Compute!'s Gazette


Compute!'s Gazette, stylized as COMPUTE!'s Gazette was a computer magazine of the 1980s, directed at users of Commodore's 8-bit home computers. Announced as The Commodore Gazette, the Gazette was a Commodore-only daughter magazine of the computer hobbyist magazine Compute!. It was first published in July 1983.

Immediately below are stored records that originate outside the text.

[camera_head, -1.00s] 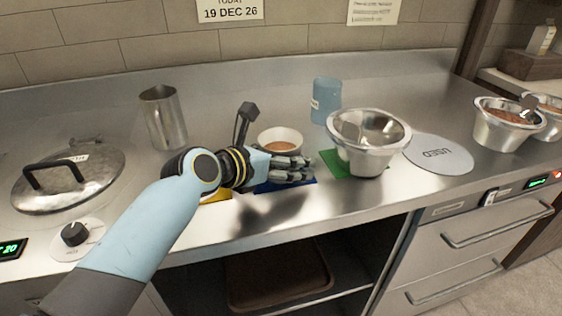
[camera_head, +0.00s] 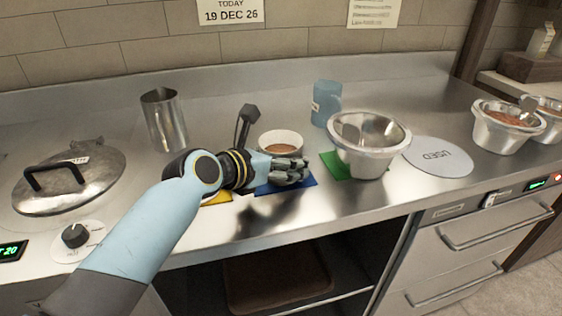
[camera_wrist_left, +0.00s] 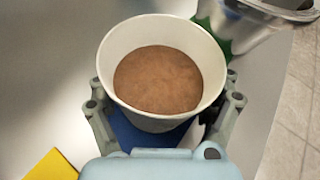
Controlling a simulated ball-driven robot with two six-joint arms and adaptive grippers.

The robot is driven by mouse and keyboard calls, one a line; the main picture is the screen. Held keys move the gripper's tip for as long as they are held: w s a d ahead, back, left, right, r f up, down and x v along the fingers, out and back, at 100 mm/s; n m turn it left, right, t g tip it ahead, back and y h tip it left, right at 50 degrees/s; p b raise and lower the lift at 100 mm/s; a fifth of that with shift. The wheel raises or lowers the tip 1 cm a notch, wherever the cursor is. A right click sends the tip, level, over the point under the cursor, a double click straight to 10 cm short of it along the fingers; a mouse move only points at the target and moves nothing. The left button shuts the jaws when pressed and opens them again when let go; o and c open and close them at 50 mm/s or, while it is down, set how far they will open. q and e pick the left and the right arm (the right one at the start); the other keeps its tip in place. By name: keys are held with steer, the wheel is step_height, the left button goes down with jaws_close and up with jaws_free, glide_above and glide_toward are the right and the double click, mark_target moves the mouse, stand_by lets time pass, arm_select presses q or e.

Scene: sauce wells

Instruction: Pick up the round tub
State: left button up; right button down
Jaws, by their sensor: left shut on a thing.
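The round tub (camera_head: 281,139) is white with brown sauce inside. It stands upright at the blue mat (camera_head: 303,183), partly hidden behind my left gripper (camera_head: 298,166) in the head view. In the left wrist view the tub (camera_wrist_left: 161,80) sits between the two fingers of my left gripper (camera_wrist_left: 165,115), which is shut on it. The blue mat (camera_wrist_left: 150,133) shows beneath the tub. I cannot tell whether the tub touches the mat. My right gripper is not in view.
A metal bowl (camera_head: 369,145) stands by a green mat (camera_head: 333,164) to the right. A yellow mat (camera_head: 218,197) lies left. A blue cup (camera_head: 326,102), metal jug (camera_head: 164,118), lidded pot (camera_head: 68,177) and a disc marked USED (camera_head: 438,156) are around. The counter's front edge is close.

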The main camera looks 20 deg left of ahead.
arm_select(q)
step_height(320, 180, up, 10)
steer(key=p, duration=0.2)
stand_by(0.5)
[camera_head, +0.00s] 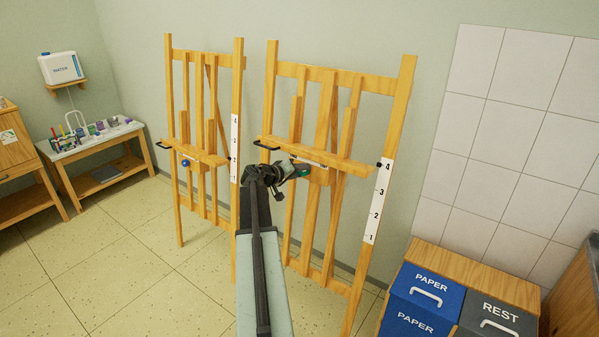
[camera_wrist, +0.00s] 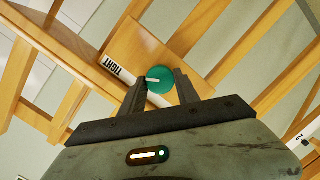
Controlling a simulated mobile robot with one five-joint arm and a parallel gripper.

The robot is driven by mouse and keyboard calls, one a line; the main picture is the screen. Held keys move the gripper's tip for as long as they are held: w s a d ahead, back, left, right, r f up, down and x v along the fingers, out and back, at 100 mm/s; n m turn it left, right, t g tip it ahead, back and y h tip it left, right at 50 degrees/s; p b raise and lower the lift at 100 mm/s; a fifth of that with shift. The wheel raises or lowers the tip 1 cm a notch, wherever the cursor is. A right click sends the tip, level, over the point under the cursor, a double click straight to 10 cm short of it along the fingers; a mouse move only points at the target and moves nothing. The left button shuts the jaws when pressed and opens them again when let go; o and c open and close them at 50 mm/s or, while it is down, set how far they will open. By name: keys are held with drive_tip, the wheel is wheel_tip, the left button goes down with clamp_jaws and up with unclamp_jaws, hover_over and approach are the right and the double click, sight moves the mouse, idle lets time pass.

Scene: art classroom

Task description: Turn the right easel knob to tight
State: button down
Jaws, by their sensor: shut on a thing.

Compute!'s Gazette contained both standard articles and type-in programs. Many of these programs were quite sophisticated and lengthy. To assist in entry, Gazette published several utilities. The Automatic Proofreader provided checksum capabilities for BASIC programs, while machine language listings could be entered with MLX. Starting in May 1984, a companion disk containing all the programs from each issue was available to subscribers for an extra fee. Perhaps Gazettes most popular and enduring type-in application was the SpeedScript word processor. A monthly column entitled The VIC Magician by Michael Tomczyk presented BASIC programming tips and tricks for the Commodore VIC-20 and Commodore 64.
Gazette was reportedly profitable from its first issue, but towards the end of the 1980s, the magazine's size steadily decreased due to the increasing switch from 8-bit to 16-bit home computers. The last stand-alone issue of Compute!'s Gazette was published with cover date June 1990. At that point, the Compute! brand, including Gazette, was sold to the publishers of Omni and Penthouse. After a three-month publication hiatus, Gazette restarted publication, this time as an insert into the newly consolidated Compute rather than as a separate magazine. It continued in this vein until December 1993, after which it switched to a disk-only format. Due to the declining Commodore userbase, publication ceased entirely after February 12, 1995.